**WORK TO DO:** Each record below is to be reproduced without any change.
**** SUPPLIED DATA ****
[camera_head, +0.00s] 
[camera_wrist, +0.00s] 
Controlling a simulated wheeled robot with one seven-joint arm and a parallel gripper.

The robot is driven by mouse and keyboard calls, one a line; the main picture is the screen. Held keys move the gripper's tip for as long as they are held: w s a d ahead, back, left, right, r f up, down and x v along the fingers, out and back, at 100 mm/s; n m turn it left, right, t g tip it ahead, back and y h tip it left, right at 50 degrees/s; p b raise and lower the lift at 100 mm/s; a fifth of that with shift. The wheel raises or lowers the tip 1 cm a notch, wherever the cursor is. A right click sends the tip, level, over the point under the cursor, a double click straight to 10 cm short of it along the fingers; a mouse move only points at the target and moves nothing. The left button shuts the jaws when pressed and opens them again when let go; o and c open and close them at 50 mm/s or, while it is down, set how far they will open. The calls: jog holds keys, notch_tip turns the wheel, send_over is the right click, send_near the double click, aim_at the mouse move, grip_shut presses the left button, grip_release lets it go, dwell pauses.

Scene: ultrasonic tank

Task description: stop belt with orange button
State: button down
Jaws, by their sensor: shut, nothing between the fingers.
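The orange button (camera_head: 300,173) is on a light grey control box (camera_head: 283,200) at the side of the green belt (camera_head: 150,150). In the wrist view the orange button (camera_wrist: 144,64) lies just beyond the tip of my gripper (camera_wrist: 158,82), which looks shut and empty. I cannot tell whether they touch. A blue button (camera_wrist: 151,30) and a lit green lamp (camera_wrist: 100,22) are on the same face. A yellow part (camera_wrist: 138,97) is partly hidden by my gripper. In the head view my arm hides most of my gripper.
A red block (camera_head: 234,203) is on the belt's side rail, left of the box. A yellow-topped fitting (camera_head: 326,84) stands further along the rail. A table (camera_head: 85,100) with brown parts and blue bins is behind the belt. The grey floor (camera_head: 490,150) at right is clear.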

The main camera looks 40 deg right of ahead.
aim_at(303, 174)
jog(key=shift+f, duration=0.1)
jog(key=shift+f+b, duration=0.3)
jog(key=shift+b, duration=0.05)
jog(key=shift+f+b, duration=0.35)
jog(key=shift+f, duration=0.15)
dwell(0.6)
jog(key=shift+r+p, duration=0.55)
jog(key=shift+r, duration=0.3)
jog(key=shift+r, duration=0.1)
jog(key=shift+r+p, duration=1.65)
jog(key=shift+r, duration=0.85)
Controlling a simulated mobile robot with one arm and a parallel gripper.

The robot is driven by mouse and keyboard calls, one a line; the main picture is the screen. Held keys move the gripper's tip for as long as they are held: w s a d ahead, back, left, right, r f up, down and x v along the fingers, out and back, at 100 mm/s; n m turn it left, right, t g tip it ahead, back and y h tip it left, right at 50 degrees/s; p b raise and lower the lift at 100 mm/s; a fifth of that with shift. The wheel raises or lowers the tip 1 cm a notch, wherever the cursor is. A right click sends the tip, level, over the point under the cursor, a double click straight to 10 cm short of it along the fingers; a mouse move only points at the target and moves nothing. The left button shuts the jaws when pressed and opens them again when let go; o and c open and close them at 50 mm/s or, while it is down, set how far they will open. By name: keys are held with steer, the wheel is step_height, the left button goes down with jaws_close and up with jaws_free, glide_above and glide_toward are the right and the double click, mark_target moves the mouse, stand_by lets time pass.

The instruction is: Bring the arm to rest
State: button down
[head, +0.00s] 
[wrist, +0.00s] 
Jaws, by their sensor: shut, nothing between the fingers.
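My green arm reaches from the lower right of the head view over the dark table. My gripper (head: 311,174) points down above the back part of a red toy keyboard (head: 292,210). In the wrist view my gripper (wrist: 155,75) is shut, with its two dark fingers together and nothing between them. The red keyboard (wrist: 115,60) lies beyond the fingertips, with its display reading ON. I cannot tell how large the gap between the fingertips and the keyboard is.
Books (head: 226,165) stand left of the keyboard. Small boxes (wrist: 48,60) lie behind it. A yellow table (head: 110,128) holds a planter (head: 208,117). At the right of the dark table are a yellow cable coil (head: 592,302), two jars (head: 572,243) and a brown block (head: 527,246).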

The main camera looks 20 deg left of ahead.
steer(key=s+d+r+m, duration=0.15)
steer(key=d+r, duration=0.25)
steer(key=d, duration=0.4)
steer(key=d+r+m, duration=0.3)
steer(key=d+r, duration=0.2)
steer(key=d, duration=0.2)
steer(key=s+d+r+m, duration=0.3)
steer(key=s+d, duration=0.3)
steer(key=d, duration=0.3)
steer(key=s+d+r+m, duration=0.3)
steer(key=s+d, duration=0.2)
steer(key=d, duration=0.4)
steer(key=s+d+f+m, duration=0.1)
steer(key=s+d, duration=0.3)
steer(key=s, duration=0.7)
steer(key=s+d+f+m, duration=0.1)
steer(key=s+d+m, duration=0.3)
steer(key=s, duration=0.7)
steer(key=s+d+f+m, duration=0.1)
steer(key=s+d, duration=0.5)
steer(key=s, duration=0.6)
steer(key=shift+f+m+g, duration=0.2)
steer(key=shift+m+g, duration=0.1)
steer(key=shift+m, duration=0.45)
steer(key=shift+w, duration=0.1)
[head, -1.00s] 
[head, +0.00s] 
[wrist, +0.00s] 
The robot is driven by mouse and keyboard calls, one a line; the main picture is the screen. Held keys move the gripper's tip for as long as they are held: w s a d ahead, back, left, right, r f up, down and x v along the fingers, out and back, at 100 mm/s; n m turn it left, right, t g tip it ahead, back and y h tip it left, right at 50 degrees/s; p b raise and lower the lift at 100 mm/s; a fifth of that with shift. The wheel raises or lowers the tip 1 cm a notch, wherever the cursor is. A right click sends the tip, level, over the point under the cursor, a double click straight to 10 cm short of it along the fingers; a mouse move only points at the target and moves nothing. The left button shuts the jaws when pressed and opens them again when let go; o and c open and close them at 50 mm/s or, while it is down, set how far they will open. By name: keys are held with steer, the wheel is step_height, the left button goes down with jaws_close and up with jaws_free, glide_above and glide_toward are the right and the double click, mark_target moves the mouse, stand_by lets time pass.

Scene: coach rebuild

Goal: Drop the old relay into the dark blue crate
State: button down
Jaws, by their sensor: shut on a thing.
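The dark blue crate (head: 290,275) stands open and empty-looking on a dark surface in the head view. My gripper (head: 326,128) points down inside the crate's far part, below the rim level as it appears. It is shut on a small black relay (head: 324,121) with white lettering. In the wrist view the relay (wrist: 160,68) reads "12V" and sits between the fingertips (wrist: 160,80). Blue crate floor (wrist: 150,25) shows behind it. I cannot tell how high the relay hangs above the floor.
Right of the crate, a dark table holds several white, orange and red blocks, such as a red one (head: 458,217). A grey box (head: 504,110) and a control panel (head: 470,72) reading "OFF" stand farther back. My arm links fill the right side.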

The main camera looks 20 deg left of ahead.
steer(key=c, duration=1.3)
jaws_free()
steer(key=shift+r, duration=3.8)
****
**OUTPUT OF THE TASK:**
[camera_head, +0.00s] 
[camera_wrist, +0.00s] 
Controlling a simulated wheeled robot with one seven-joint arm and a parallel gripper.

The robot is driven by mouse and keyboard calls, one a line; the main picture is the screen. Held keys move the gripper's tip for as long as they are held: w s a d ahead, back, left, right, r f up, down and x v along the fingers, out and back, at 100 mm/s; n m turn it left, right, t g tip it ahead, back and y h tip it left, right at 50 degrees/s; p b raise and lower the lift at 100 mm/s; a fifth of that with shift. The wheel raises or lowers the tip 1 cm a notch, wherever the cursor is. A right click sends the tip, level, over the point under the cursor, a double click straight to 10 cm short of it along the fingers; a mouse move only points at the target and moves nothing. The left button shuts the jaws when pressed and opens them again when let go; o and c open and close them at 50 mm/s or, while it is down, set how far they will open. The calls: jog holds keys, notch_tip turns the wheel, send_over is the right click, send_near the double click, aim_at the mouse move, grip_shut presses the left button, grip_release lets it go, dwell pauses.

Scene: ultrasonic tank

Task description: stop belt with orange button
State: button down
Jaws, by their sensor: shut, nothing between the fingers.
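The orange button (camera_head: 300,173) is on a light grey control box (camera_head: 283,200) at the side of the green belt (camera_head: 150,150). In the wrist view the orange button (camera_wrist: 144,64) lies just beyond the tip of my gripper (camera_wrist: 158,82), which looks shut and empty. I cannot tell whether they touch. A blue button (camera_wrist: 151,30) and a lit green lamp (camera_wrist: 100,22) are on the same face. A yellow part (camera_wrist: 138,97) is partly hidden by my gripper. In the head view my arm hides most of my gripper.
A red block (camera_head: 234,203) is on the belt's side rail, left of the box. A yellow-topped fitting (camera_head: 326,84) stands further along the rail. A table (camera_head: 85,100) with brown parts and blue bins is behind the belt. The grey floor (camera_head: 490,150) at right is clear.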

The main camera looks 40 deg right of ahead.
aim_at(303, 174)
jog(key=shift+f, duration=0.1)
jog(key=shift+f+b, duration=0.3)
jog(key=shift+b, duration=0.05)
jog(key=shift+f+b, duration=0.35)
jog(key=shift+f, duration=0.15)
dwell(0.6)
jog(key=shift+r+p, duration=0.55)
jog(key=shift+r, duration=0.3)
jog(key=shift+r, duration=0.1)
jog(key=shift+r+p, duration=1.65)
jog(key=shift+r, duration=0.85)
Controlling a simulated mobile robot with one arm and a parallel gripper.

The robot is driven by mouse and keyboard calls, one a line; the main picture is the screen. Held keys move the gripper's tip for as long as they are held: w s a d ahead, back, left, right, r f up, down and x v along the fingers, out and back, at 100 mm/s; n m turn it left, right, t g tip it ahead, back and y h tip it left, right at 50 degrees/s; p b raise and lower the lift at 100 mm/s; a fifth of that with shift. The wheel raises or lowers the tip 1 cm a notch, wherever the cursor is. A right click sends the tip, level, over the point under the cursor, a double click straight to 10 cm short of it along the fingers; a mouse move only points at the target and moves nothing. The left button shuts the jaws when pressed and opens them again when let go; o and c open and close them at 50 mm/s or, while it is down, set how far they will open. By name: keys are held with steer, the wheel is step_height, the left button goes down with jaws_close and up with jaws_free, glide_above and glide_toward are the right and the double click, mark_target moves the mouse, stand_by lets time pass.

The instruction is: Bring the arm to rest
State: button down
[head, +0.00s] 
[wrist, +0.00s] 
Jaws, by their sensor: shut, nothing between the fingers.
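My green arm reaches from the lower right of the head view over the dark table. My gripper (head: 311,174) points down above the back part of a red toy keyboard (head: 292,210). In the wrist view my gripper (wrist: 155,75) is shut, with its two dark fingers together and nothing between them. The red keyboard (wrist: 115,60) lies beyond the fingertips, with its display reading ON. I cannot tell how large the gap between the fingertips and the keyboard is.
Books (head: 226,165) stand left of the keyboard. Small boxes (wrist: 48,60) lie behind it. A yellow table (head: 110,128) holds a planter (head: 208,117). At the right of the dark table are a yellow cable coil (head: 592,302), two jars (head: 572,243) and a brown block (head: 527,246).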

The main camera looks 20 deg left of ahead.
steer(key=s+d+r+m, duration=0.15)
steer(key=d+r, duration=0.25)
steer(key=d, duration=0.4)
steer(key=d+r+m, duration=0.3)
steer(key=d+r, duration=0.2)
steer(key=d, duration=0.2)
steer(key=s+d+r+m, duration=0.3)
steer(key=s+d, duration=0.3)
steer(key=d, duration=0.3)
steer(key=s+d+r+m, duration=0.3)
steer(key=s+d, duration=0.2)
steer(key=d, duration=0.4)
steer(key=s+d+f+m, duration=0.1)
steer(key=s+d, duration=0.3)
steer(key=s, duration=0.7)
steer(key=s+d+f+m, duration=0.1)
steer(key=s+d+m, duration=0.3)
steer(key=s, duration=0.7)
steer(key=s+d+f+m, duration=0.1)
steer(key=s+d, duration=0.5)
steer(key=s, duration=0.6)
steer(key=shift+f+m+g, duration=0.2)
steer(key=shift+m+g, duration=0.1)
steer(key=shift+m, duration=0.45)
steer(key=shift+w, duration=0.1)
[head, -1.00s] 
[head, +0.00s] 
[wrist, +0.00s] 
The robot is driven by mouse and keyboard calls, one a line; the main picture is the screen. Held keys move the gripper's tip for as long as they are held: w s a d ahead, back, left, right, r f up, down and x v along the fingers, out and back, at 100 mm/s; n m turn it left, right, t g tip it ahead, back and y h tip it left, right at 50 degrees/s; p b raise and lower the lift at 100 mm/s; a fifth of that with shift. The wheel raises or lowers the tip 1 cm a notch, wherever the cursor is. A right click sends the tip, level, over the point under the cursor, a double click straight to 10 cm short of it along the fingers; a mouse move only points at the target and moves nothing. The left button shuts the jaws when pressed and opens them again when let go; o and c open and close them at 50 mm/s or, while it is down, set how far they will open. By name: keys are held with steer, the wheel is step_height, the left button goes down with jaws_close and up with jaws_free, glide_above and glide_toward are the right and the double click, mark_target moves the mouse, stand_by lets time pass.

Scene: coach rebuild

Goal: Drop the old relay into the dark blue crate
State: button down
Jaws, by their sensor: shut on a thing.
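The dark blue crate (head: 290,275) stands open and empty-looking on a dark surface in the head view. My gripper (head: 326,128) points down inside the crate's far part, below the rim level as it appears. It is shut on a small black relay (head: 324,121) with white lettering. In the wrist view the relay (wrist: 160,68) reads "12V" and sits between the fingertips (wrist: 160,80). Blue crate floor (wrist: 150,25) shows behind it. I cannot tell how high the relay hangs above the floor.
Right of the crate, a dark table holds several white, orange and red blocks, such as a red one (head: 458,217). A grey box (head: 504,110) and a control panel (head: 470,72) reading "OFF" stand farther back. My arm links fill the right side.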

The main camera looks 20 deg left of ahead.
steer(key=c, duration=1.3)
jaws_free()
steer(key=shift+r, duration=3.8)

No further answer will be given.